University of California, Santa Barbara 1968-1975
The 49ers opened their first training camp at Santa Barbara with a new head coach, Dick Nolan, and a fresh staff of assistants, Ed Hughes, Ken Meyer, Jim Shofner and Paul Wiggin. Nolan believed the UC Santa Barbara campus would allow his team to remove themselves from family distractions and concentrate on football. He prepared to meet the players for the first time on July 8, 1968, but a sudden glitch altered their plans. The NFL Players Association went on strike. The players major grievance centered on the NFL pension plan.
While the 49ers veterans remained home, 48 eager rookies reported to Goleta, Calif. for the first day of camp. Unfortunately, the rookies were not allowed to practice until the dispute was settled. They were advised by coaches to stay in shape by running and stretching on the UCSB field. Some of the first-year men later admitted they spent the bulk of their time playing cards and swimming in the campus pools.
The usual nervous tension associated with training camp was alleviated by Santa Barbara’s temperate climate, access to beautiful beaches, and non-stop games of gin rummy. The town’s mellow vibe was felt on campus and players soon began calling their UCSB camp “The Country Club.” Meanwhile, Nolan was chomping at the bit while waiting to get his men on the field.
“Even though the rookies are around camp here, you really don’t get to know them until you can hold team meetings and see what they can do out on the practice field,” Nolan told reporters.
Less than 72 hours later, the NFL owners approved a temporary plan allowing for rookies to workout with their coaches during the strike. But in giving their blessing to the rookie-only camp, the owners made it known they planned to play their preseason games as scheduled using just rookies if the strike was not settled.
Nolan, a tough defensive back during his nine years in the NFL, sympathized with the veterans. But he told the press he was prepared to field a team from the nearly 50 rookies he had in camp, and he would have put together a formidable squad. Among the newcomers were at least five future starters—center Forrest Blue, linebacker Skip Vanderbundt, defensive back Johnny Fuller, and defensive ends Bill Belk and Tommy Hart. Bob Toledo, a well-known local quarterback who starred at San Jose’s Lincoln High School then San Francisco State, walked on as an undrafted free agent and was ready to take on the signal-calling duties.
Camp began with two-a-day 90-minute practices. The morning sessions kicked off at 10 a.m. and afternoon practices began at 3:30 pm. On opening day, Nolan singled out two of his prized newcomers, Belk and Vanderbundt, for their hustle and enthusiasm.
In late July, the strike settled and the exhibition games began with the usual veteran lineup.

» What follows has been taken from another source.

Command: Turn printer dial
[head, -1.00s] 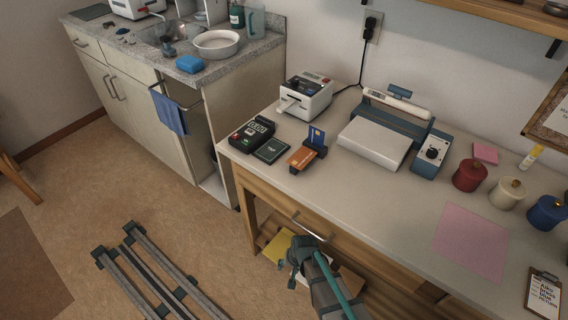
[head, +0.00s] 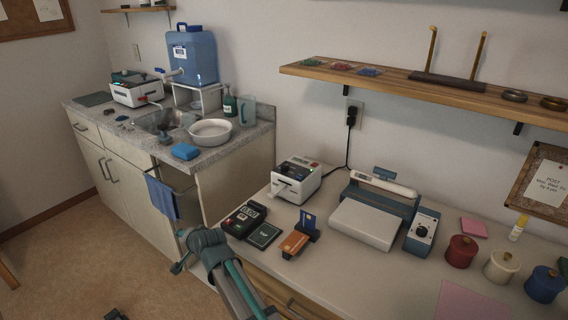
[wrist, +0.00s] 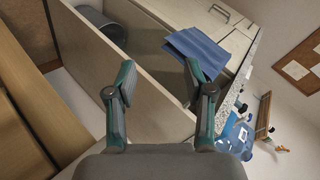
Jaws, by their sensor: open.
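A black round dial (head: 421,232) shows on the front of a blue-and-white box at the right end of a flat machine (head: 366,222) with a white plate. A small white printer-like device (head: 296,180) with a paper strip at its front stands further left on the desk. I cannot tell which machine the task calls the printer. My gripper (head: 183,258) is in front of the desk's left end, well left of both machines. In the wrist view my gripper (wrist: 160,78) is open and empty, facing the cabinet side and a blue cloth (wrist: 199,50). No dial shows there.
On the desk (head: 340,275) are a card terminal (head: 244,219), a card holder (head: 300,238), and red (head: 461,251), cream and blue jars. A wooden shelf (head: 430,88) overhangs the back. A sink counter (head: 205,163) stands at left.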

Defensive tackle Roland Lakes, defensive backs Jimmy Johnson and Kermit Alexander had just returned from their military reserve duties and sat out the first contest. The one surprise was at quarterback where George Mira got the nod over Brodie in a 30-18 loss to the San Diego Chargers.
Nolan, a disciple of Dallas Cowboys head coach Tom Landry, ran practices with a stoic precision. After the preseason loss to San Diego, he tightened up his training schedule, but a couple of old-salts knew how to ruffle his feathers.

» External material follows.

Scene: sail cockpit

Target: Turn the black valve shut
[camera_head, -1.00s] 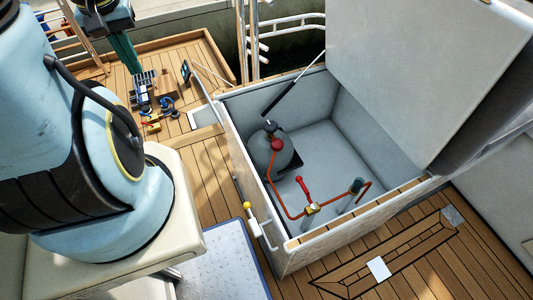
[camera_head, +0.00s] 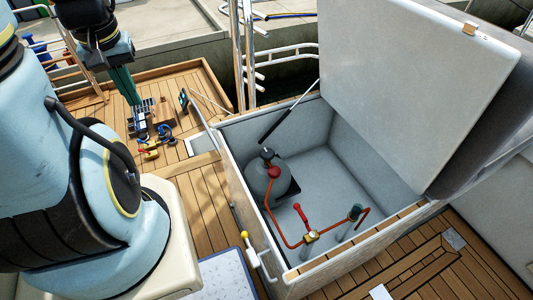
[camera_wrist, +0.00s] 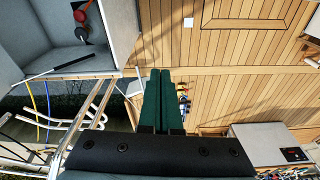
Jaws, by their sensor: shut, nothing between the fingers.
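The black valve (camera_head: 267,153) is a small black knob on top of a grey gas bottle (camera_head: 262,188), which stands in the far left corner of the open locker (camera_head: 350,165). A red round part (camera_head: 274,172) sits just beside the knob, with an orange hose running from it. In the wrist view the bottle (camera_wrist: 82,34) shows at the top left with a black part and a red part; which black part is the knob I cannot tell clearly. My gripper (camera_head: 132,98) has green fingers, shut and empty, outside the locker and well apart from the valve. The wrist view shows the fingers (camera_wrist: 160,75) side by side.
The locker lid (camera_head: 410,80) stands open, held by a dark strut (camera_head: 285,115). A red-handled brass valve (camera_head: 306,225) and a yellow-knobbed lever (camera_head: 248,245) are at the locker's near side. Tools (camera_head: 150,130) lie on the deck near my gripper. Metal rails (camera_head: 285,50) rise behind.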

After one lackluster morning practice on the UCSB Gauchos field, fullback Ken Willard received a minor tongue-lashing from Nolan. The Pro Bowler tried to ease the tension at the afternoon session with a Groucho Marx impression.
“Ken showed up at practice wearing those fake glasses with the big nose and mustache,” Wilcox said. “That really cracked up Nolan. We were all little kids at heart. But it was the guys that played the hardest that were usually the biggest pranksters.”
By 1970, Nolan had put together a winning framework. At the Santa Barbara training facility that summer, the team’s elder statesman sensed a change in the 49ers fortunes.